THE DIGITAL REPOSITORY FOR THE BLACK EXPERIENCE
Journalist Ida E. Lewis was born on September 22, 1934 in Malvern, Pennsylvania to Grace Walker Lewis and Samuel Lewis. She graduated from Swarthmore High School in Swarthmore, Pennsylvania in 1952. Then, she earned her bachelor’s degree in public relations and journalism from Boston University in 1956.
Lewis began her career as a reporter at the New York Amsterdam News in 1957. Later, she was hired at the African American-owned newspaper The New York Age, where she stayed until 1961. After leaving The New York Age, she worked as a director of research at Small Investors Real Estate Plan, Inc. Then, Lewis moved to Paris, France, where she lived for six years. During that time, she worked as a contributing writer for publications including Le Monde, Le Figaro Litteraire and Jeune Afrique. She also interviewed African dignitaries for the British Broadcasting Corporation; reported from Africa on assignment with Life magazine; and wrote her first essay collection, The Deep Ditch and The Narrow Pit. In 1969, Lewis returned to the United States as a correspondent for Jeune Afrique. The following year, she became the second editor-in-chief of Essence magazine. In 1971, Lewis left Essence, and founded the international news publication Encore, where she and Nikki Giovanni interviewed Biafran leader Chukwuemeka Odumegwu Ojukwu. Following the magazine’s closure in 1979, Lewis joined the faculty of the Columbia University Graduate School of Journalism. Lewis worked from the mid-1980s as a political media consultant and press agent for clients such as Ross Perot, Abraham Hirschfeld and Adam Clayton Powell IV. In 1998, Lewis became the editor-in-chief of the NAACP’s The Crisis magazine. She also then began teaching as an adjunct professor of journalism at the Boston University College of Communication, where in 2005, she created the Ida E. Lewis Scholarship Fund to support minority students in journalism.

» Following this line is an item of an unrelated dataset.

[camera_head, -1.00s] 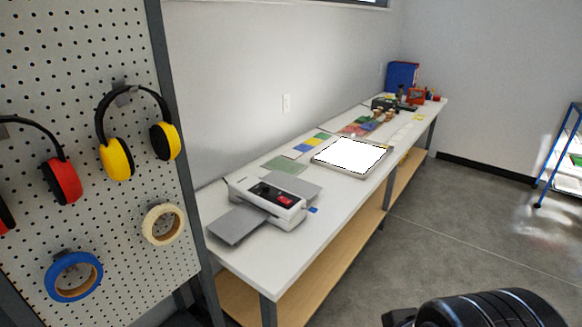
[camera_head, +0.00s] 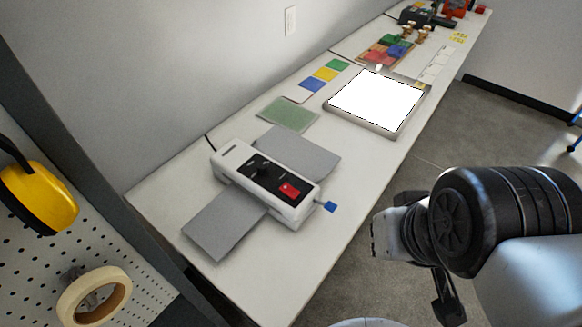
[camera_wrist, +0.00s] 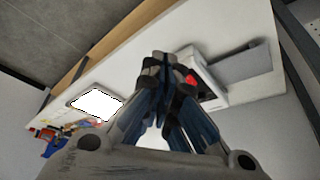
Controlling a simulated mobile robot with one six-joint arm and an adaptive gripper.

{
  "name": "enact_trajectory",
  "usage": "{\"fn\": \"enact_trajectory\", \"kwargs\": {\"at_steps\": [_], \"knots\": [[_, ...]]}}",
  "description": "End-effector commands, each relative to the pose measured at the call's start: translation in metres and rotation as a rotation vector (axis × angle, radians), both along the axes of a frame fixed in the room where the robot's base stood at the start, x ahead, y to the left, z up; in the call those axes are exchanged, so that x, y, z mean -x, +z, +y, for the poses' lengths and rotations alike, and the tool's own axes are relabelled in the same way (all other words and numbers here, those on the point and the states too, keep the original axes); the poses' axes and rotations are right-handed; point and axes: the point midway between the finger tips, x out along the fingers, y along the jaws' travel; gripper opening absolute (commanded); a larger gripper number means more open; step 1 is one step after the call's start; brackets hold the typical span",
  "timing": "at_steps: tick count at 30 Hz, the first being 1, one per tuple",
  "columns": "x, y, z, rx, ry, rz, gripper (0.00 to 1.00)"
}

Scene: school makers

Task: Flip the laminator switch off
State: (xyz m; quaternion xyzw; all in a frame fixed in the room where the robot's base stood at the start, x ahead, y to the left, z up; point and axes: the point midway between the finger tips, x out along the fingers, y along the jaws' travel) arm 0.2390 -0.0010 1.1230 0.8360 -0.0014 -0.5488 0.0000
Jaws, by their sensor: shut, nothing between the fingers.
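The laminator (camera_head: 265,183) is a white box with a dark top panel, with grey flaps out on both sides, on the white bench. Its red switch (camera_head: 290,188) sits at the right end of the panel; whether it is on or off I cannot tell. My gripper (camera_wrist: 158,62) is shut and empty in the wrist view, its fingertips overlapping the laminator (camera_wrist: 211,88) in the picture but apparently apart from it. The red switch (camera_wrist: 190,78) shows partly beside the fingers. In the head view my arm is at the right, past the bench's front edge, with the fingertips not clearly visible.
A bright white light panel (camera_head: 376,101) lies farther along the bench (camera_head: 300,262). Coloured cards (camera_head: 325,73) and a green mat (camera_head: 288,114) lie near the wall. A blue tab (camera_head: 330,206) sticks out by the laminator. A pegboard with yellow earmuffs (camera_head: 42,197) and a tape roll (camera_head: 94,297) stands left.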

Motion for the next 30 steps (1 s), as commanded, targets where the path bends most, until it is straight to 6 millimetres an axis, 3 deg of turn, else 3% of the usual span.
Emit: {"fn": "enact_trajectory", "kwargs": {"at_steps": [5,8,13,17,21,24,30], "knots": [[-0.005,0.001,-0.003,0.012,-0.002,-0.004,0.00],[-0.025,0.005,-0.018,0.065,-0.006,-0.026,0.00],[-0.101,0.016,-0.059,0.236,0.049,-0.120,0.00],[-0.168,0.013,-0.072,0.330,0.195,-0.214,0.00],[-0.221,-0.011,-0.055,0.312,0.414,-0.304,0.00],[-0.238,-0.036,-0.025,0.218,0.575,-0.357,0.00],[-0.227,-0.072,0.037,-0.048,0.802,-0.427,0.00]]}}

During her career, Lewis published several articles, including “Black Mask of Angry Africa” in Life magazine; “The End of Integrationism: Neither Assimilation, nor Secession, Black Americans Engage in a New Way” in Jeune Afrique; and “Who Is an African American” in The New Crisis.
Lewis was the recipient of the Award for Excellence in Journalism from the Association for the Study of Afro-American Life and History. She also received the Woman of Distinction Award from the Kingsborough Community College of the City University of New York.
In 2004, Lewis was appointed to serve on the Dean’s Executive Advisory Board of the Boston University College of Communication. She also served on the Boston University Alumni Council and the Boston University College of Communication’s National Alumni Committee.
Ida E. Lewis was interviewed by The HistoryMakers on December 6, 2017.